Mais de tout ce que je peux mettre en œuvre pour garder ce “parfois” sous clé, je ne peux rien contre le moment de solitude. Le plus dur, c’est quand je le sens arriver, quand il se dessine dans mon esprit, quand il se cale un rendez-vous lui même dans mon agenda. À date, à anniversaire, à évidence. Ce début d’année 2023 a été particulièrement difficile, à avoir la nette impression d’être spectateur sans grand but du temps qui passe, comme une plongée dans le noir de l’hiver sans la rencontre d’un éventuel rebond au fond de la piscine. Et quand je n’ai plus de larmes, je n’ai plus que le fond de moi qui remonte en nausée tirée de tout mon être, comme une orbe de noirceur qui m’accable.
Rituels
Bien avant le réveil, bien avant le jour. Depuis 6 mois, mon monde s’agite aux aurores. Plus jeune, je me demandais toujours ce que foutait ma grand-mère avec ses “la journée appartient à ceux qui se lèvent tôt”. Elle avait tort et raison en même temps. Oui, quand on est vieux, on se lève tôt. Non, ce n’est pas pour “seize the day”. Si je me réveille tôt, c’est que mon esprit ne prend pas le temps de se reposer, même avant l’aube hivernale. Il ne faudrait pas rater quelques heures de tristesse.

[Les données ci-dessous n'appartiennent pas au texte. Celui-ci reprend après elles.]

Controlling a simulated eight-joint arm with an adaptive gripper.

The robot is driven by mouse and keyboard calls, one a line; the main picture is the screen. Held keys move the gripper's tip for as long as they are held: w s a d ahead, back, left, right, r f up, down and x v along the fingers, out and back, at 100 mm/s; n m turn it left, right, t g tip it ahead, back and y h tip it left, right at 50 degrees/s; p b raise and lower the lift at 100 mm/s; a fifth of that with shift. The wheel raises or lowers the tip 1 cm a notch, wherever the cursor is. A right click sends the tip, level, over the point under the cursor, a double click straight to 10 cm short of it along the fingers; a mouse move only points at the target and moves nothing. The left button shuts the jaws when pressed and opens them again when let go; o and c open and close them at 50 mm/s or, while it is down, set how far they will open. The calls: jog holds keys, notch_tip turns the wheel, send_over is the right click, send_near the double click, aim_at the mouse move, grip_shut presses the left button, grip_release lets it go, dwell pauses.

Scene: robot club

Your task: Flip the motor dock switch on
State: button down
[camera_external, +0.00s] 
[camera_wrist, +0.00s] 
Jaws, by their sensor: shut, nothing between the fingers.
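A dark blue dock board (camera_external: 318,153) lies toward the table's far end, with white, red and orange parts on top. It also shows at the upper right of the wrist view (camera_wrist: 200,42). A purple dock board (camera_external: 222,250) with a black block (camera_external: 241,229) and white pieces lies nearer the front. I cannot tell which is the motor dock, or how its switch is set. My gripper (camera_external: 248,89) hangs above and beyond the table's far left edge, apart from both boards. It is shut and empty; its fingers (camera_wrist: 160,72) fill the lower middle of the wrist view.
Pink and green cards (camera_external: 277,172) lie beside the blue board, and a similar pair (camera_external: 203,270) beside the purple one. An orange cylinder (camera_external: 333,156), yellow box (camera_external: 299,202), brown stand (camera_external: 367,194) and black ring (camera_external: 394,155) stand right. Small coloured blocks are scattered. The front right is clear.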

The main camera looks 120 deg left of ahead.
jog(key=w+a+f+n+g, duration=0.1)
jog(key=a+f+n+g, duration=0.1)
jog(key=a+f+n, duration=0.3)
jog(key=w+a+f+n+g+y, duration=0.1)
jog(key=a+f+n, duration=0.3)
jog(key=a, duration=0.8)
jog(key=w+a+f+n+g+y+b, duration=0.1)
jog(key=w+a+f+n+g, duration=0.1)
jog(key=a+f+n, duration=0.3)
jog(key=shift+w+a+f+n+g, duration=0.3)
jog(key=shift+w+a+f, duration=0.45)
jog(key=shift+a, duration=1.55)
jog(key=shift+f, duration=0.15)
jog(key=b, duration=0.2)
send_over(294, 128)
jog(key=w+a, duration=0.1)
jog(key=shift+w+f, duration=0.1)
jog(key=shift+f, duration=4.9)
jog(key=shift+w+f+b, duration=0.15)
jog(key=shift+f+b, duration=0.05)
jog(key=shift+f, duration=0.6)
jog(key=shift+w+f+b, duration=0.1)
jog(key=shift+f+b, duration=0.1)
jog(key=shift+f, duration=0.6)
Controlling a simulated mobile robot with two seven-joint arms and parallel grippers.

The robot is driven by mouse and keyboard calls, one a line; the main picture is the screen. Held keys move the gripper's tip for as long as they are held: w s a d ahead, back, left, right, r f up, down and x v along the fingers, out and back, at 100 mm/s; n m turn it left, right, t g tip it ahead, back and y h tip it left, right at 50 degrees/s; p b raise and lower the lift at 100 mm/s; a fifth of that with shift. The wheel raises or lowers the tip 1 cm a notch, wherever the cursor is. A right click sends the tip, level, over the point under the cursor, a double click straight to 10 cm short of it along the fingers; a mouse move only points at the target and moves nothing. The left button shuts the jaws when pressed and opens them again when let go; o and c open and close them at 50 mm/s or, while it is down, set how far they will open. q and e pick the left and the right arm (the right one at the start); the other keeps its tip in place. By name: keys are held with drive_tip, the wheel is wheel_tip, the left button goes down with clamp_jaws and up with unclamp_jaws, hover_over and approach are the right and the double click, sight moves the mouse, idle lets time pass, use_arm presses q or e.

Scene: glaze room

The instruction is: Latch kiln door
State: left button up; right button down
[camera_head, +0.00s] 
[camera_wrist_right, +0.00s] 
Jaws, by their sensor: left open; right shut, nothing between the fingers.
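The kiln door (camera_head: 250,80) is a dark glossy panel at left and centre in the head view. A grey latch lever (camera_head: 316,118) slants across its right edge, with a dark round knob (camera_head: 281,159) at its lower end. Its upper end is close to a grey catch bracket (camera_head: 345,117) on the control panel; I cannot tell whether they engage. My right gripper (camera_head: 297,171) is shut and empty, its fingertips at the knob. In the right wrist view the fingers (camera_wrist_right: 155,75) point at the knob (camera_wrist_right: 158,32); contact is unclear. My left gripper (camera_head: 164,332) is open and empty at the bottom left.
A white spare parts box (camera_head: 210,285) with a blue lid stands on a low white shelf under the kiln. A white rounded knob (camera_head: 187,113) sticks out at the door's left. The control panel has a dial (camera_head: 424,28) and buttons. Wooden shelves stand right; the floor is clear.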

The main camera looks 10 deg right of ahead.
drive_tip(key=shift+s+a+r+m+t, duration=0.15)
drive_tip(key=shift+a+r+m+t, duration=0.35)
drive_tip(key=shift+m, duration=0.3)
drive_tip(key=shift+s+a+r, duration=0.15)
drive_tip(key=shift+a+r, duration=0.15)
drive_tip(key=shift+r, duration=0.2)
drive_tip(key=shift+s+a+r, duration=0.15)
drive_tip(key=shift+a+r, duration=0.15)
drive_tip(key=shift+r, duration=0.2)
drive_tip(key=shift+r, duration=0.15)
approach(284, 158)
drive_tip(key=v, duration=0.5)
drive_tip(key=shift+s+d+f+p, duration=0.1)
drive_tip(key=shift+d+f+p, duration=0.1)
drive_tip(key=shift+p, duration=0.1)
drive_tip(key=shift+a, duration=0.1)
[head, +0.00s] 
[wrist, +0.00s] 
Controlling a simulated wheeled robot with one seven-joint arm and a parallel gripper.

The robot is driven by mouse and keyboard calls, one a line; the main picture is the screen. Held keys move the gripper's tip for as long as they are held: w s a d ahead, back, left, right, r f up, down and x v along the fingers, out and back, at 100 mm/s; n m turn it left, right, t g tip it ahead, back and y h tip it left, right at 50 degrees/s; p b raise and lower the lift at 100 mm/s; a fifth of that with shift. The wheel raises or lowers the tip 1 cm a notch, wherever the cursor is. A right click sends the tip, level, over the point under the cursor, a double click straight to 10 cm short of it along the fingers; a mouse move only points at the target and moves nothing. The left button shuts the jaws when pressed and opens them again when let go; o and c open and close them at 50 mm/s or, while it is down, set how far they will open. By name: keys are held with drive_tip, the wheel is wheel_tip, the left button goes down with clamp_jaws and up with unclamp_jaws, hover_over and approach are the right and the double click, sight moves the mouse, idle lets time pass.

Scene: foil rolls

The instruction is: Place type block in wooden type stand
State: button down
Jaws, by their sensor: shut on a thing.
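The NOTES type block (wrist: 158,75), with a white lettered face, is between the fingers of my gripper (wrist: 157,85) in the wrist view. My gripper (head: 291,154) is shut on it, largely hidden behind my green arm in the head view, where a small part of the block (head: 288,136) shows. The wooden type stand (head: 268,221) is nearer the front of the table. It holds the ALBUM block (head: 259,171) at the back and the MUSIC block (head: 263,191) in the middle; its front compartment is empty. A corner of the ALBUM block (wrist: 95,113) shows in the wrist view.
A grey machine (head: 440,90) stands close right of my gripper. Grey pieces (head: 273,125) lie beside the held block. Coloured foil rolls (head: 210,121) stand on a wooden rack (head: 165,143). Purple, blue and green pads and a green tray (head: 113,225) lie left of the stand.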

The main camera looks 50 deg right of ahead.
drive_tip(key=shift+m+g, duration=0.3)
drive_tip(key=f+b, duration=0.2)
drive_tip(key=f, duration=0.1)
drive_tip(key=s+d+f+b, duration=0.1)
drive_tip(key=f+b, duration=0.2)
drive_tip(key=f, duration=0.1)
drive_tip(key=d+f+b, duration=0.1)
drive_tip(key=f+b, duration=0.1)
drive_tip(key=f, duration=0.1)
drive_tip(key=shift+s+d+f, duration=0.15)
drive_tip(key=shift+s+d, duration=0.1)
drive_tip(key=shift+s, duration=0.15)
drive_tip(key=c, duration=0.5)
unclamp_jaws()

Dans ma cuisine, un joli set-up pour se faire un café filtre de qualité. Une petite Hario v60 en céramique rose pâle. Mais c’est un café en capsule que je me fais couler, un long, tout simple. Un verre d’eau citronnée et je migre sur mon canapé. Si Camille est là, on parle. De nous, des autres, du monde. Sinon, je scroll.
Je scroll pour ne pas laisser le rien s’installer. Le rien, ça rend fou. Ça incline le sol du salon de quelques degrés pour qu’on finisse par glisser dans la folie. Une folie que j’avais déjà vue chez les autres, mais pas chez moi, le pragmatique, le raisonnable.
Une fois, pendant deux jours, je me suis demandé si je n’avais pas donné une part de gâteau au chocolat à un gnome et que de fil en aiguille il m’avait pris mon premier enfant.
La faiblesse de l’humain l’oblige. À croire. À s’imposer des rituels. Parce que sans, on est obligé d’assumer nos tristesses.
Quand j’assemble les paragraphes ci-dessus à partir de mes notes iPhone pour leur donner un semblant de colonne vertébrale – après tout, éditer, c’est mon métier –, je rentre de New-York, inspiré. J’y ai vu ce tableau de Klimt en vrai. Il est la parfaite illustration de mon monde actuel, brillant et porté par une femme, malgré le poids de l’existence.
Hope, II – Klimt, au MoMa
J’ai hésité à envoyer cet épisode, parce qu’il n’est pas de ceux qui mettent une belle ambiance, et puis je me suis dit je que certains pourraient y trouver une forme de réconfort à leur propre peine. Un réconfort que j’ai trouvé cette semaine dans un épisode de One Story to Read Today, la newsletter littéraire de The Atlantic. On y lit l’histoire de Colin Campbell et du deuil de ses deux enfants décédés dans un accident de la route. Pas la même vie, mais j’y ai trouvé des similarités que je cherchais et que je ne trouvais pas ailleurs.
“(Our friends) They didn’t even know how to greet us anymore.”
“I don’t give a shit about your favorite cat who died, or your grandma who died, or your uncle who had a heart attack at 60.”
“If anything, our senses of humor got even darker.”
Trois phrases, sur les autres, leur façon de nous aborder, et sur la seule défense que je connaisse ; l’humour et les mots.
Pour finir, j’y ai trouvé une définition assez juste de ce que je ressens depuis 6 mois.
“Our instincts tell us to run from pain. But in the case of grief, our instincts are wrong. The reason it hurts so badly is because we love (them) so much.”
Si dur, si âpre, avant la lueur d’espoir. Je ne sais donc pas si “le deuil ça dure 6 mois” comme dans les livres, mais je sais que dans 6 mois, j’irai mieux.